Not so good, it uses filesort.

This is a trimmed down version of a more complexed query, here are some facts about the big_table:

  • big_table has 10M + rows
  • There are 5 unique "category"s
  • There are 5 unique "taste"s
  • There are about 10,000 unique "name"s
  • There are about 10,000 unique "yyyymmdd"s
  • I have created single index on each of those fields, plus composite idx such as yyyymmdd_category_taste_name but Mysql is not using it.
2

There are 2 best solutions below

1
Rick James On BEST ANSWER
SELECT * FROM big_table
    WHERE category = 'fruits'
      AND (  name = 'apple'
          OR taste = 'sweet'
          OR wildcard = '*' )
    ORDER BY yyyymmdd DESC

And have INDEX(catgory) or some index starting with category. However, if more than about 20% of the table is category = 'fruits' will probably decide to ignore the index and simply do a table scan. (Since you say there are only 5 categories, I suspect the optimizer will rightly eschew the index.)

Or this might be beneficial: INDEX(category, yyyymmdd), in this order.

The UNION had to do a sort (either in memory on disk, it is not clear) because it was unable to fetch the rows in the desired order.

A composite index INDEX(yyyymmdd, ...) might be used to avoid the 'filesort', but it won't use any columns after yyyymmdd.

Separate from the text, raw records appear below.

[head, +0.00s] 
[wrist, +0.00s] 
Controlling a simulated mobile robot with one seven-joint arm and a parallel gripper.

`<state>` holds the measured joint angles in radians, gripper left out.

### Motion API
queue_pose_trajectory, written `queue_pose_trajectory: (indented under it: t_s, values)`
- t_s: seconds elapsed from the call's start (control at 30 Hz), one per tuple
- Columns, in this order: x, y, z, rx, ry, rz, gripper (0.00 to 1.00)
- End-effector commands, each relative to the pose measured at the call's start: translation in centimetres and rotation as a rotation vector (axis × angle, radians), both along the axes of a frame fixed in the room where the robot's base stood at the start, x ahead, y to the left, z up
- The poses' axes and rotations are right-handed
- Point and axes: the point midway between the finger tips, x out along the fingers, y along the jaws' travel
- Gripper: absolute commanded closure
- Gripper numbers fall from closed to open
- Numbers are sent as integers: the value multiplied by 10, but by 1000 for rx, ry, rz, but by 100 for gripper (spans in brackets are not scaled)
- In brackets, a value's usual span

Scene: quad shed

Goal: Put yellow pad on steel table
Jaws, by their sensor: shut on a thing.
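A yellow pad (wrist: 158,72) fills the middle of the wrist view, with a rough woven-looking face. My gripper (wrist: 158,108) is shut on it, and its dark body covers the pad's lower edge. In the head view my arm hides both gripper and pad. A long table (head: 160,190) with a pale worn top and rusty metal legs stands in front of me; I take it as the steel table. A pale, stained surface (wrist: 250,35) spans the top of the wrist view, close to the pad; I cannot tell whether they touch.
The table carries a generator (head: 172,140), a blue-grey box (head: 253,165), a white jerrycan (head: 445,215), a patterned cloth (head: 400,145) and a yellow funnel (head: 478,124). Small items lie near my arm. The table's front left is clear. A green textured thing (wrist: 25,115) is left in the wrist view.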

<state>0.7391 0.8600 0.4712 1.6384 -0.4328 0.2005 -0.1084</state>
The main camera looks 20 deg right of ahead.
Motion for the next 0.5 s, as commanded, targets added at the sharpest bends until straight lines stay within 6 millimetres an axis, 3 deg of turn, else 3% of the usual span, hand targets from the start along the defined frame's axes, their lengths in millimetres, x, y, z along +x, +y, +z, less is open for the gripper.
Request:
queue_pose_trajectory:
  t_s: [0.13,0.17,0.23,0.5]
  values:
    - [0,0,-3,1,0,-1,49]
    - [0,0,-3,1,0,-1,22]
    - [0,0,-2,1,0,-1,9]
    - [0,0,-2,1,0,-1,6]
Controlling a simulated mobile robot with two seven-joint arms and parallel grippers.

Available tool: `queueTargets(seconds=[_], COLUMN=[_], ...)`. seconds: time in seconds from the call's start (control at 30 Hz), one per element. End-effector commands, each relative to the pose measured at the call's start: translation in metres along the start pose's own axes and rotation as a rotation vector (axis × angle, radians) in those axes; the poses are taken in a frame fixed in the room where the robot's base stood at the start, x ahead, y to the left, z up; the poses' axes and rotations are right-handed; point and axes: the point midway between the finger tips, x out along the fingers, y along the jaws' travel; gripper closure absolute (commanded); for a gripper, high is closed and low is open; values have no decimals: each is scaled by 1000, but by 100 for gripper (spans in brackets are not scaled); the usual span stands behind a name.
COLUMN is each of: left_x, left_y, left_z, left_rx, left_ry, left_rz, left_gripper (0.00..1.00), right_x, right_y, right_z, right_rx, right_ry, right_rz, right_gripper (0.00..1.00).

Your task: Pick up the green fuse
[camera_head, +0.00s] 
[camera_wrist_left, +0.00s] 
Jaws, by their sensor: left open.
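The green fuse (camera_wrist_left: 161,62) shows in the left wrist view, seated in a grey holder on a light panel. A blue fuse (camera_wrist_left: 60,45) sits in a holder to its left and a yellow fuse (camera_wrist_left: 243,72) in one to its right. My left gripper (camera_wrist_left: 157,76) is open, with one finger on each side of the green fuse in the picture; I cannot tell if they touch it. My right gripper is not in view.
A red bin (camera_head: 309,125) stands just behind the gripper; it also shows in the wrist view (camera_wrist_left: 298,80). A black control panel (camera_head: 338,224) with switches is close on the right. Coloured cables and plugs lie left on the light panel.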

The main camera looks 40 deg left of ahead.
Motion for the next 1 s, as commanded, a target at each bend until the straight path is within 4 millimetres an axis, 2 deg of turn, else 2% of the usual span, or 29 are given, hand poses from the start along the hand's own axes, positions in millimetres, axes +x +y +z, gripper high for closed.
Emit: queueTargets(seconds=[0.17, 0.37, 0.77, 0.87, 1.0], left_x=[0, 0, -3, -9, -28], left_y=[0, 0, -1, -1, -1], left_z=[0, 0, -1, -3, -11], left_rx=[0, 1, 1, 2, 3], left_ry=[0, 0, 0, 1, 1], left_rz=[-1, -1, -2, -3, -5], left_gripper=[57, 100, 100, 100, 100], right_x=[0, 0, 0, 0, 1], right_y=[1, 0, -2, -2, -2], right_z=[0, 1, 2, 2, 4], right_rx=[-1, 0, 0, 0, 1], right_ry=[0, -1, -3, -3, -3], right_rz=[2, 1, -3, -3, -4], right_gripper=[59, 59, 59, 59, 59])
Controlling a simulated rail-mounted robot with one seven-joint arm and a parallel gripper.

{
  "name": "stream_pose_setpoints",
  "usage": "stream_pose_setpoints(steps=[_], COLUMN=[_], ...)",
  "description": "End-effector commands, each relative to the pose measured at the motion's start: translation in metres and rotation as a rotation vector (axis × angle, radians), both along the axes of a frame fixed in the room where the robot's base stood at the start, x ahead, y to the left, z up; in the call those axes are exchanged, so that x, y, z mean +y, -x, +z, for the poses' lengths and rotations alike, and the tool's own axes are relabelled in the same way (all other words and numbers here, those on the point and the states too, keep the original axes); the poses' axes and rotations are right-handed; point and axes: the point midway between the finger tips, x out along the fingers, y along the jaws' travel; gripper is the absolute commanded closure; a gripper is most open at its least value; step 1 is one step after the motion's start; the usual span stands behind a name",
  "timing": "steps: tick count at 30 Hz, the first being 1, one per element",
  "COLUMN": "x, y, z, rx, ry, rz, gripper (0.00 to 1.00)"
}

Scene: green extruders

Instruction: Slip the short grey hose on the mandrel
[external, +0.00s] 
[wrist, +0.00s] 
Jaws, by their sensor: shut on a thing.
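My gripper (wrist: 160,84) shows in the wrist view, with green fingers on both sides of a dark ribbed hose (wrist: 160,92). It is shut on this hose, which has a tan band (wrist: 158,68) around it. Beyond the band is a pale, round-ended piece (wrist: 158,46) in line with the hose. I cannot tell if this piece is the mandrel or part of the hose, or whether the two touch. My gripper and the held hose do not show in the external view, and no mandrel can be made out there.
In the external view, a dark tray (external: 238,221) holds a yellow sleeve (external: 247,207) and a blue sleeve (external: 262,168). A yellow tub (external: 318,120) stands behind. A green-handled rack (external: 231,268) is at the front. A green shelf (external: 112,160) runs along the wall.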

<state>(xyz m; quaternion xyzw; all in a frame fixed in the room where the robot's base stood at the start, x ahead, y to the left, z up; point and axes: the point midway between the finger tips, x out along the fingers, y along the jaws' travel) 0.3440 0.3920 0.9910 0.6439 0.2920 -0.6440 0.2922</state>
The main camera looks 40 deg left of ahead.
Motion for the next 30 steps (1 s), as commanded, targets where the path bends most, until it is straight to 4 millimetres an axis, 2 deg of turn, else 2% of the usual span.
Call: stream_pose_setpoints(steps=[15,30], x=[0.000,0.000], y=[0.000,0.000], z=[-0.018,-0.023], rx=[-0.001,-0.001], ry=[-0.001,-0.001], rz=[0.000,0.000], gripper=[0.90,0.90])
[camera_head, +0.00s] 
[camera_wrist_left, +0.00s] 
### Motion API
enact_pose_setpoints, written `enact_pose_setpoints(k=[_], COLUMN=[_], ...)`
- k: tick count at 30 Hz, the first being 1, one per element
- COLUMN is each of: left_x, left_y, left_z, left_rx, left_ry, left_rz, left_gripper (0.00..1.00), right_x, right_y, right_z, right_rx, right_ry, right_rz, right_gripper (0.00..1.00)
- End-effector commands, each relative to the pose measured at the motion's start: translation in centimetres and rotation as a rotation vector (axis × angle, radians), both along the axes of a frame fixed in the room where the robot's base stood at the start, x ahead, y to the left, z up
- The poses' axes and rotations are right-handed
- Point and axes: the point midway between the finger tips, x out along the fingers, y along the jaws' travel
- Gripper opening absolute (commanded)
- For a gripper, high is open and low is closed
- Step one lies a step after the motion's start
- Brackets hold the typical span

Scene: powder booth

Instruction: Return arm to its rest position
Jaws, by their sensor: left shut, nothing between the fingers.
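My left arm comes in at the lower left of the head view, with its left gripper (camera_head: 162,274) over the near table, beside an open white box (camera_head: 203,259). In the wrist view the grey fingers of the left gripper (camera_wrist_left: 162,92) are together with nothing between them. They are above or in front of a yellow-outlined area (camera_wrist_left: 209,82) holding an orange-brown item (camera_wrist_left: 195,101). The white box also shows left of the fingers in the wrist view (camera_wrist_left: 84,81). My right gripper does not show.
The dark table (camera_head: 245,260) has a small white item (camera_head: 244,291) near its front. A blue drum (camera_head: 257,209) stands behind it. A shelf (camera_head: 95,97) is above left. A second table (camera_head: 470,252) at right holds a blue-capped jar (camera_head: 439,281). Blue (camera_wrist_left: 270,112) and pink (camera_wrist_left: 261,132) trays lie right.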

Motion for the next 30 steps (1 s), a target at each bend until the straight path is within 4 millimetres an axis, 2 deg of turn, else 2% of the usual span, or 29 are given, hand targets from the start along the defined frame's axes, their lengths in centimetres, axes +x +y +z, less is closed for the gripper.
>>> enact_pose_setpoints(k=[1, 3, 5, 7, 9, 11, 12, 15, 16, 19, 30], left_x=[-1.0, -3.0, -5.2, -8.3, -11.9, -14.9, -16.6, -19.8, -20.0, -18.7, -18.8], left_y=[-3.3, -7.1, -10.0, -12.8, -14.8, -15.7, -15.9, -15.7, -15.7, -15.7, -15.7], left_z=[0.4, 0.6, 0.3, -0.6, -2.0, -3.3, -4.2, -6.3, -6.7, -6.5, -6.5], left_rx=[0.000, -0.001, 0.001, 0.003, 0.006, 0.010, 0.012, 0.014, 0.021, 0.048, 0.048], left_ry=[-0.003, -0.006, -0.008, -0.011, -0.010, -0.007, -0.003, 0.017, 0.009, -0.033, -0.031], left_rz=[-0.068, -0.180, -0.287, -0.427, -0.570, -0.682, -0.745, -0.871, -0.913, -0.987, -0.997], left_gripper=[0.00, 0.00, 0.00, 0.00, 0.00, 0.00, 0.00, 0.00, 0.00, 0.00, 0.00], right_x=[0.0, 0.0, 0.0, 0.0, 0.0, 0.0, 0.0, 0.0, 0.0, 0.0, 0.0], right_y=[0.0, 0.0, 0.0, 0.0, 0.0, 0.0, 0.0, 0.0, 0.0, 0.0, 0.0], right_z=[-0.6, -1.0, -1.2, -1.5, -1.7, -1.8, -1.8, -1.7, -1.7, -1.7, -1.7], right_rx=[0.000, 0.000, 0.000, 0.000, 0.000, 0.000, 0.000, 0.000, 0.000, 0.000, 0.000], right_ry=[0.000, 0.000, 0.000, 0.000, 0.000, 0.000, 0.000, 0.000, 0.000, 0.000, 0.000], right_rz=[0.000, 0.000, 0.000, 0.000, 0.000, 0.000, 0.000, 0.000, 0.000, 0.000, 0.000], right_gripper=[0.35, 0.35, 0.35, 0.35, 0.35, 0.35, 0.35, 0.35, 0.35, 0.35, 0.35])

When constructing a composite index, start with any WHERE columns compared '='. After that you can add one range or group by or order by. More details.

UNION is often a good choice for avoiding a slow OR, but in this case it would need three indexes

INDEX(category, name)
INDEX(category, taste)
INDEX(category, wildcard)

and adding yyyymmdd would not help unless you add a LIMIT.

And the query would be:

( SELECT * FROM big_table WHERE category = 'fruits' AND name = 'apple' )
UNION DISTINCT
( SELECT * FROM big_table WHERE category = 'fruits' AND taste = 'sweet' )
UNION DISTINCT
( SELECT * FROM big_table WHERE category = 'fruits' AND wildcard = '*' )
ORDER BY yyyymmdd DESC

Adding a limit would be even messier. First tack yyyymmdd on the end of each of the three composite indexes, then

( SELECT ... ORDER BY yyyymmdd DESC LIMIT 10 )
UNION DISTINCT
( SELECT ... ORDER BY yyyymmdd DESC LIMIT 10 )
UNION DISTINCT
( SELECT ... ORDER BY yyyymmdd DESC LIMIT 10 )
ORDER BY yyyymmdd DESC  LIMIT 10

Adding an OFFSET would be even worse.

Two other techniques -- "covering" index and "lazy lookup" might help, but I doubt it.

Yet another technique is to put all the words in the same column and use a FULLTEXT index. But this may be problematical for several reasons.

2
Bernd Buffen On

This must be also work without UNION

SELECT * from big_table
where 
    ( category = 'fruits' and name = 'apple' )
    OR
    ( category = 'fruits' and (taste = 'sweet' or wildcard = '*')
ORDER BY yyyymmdd desc;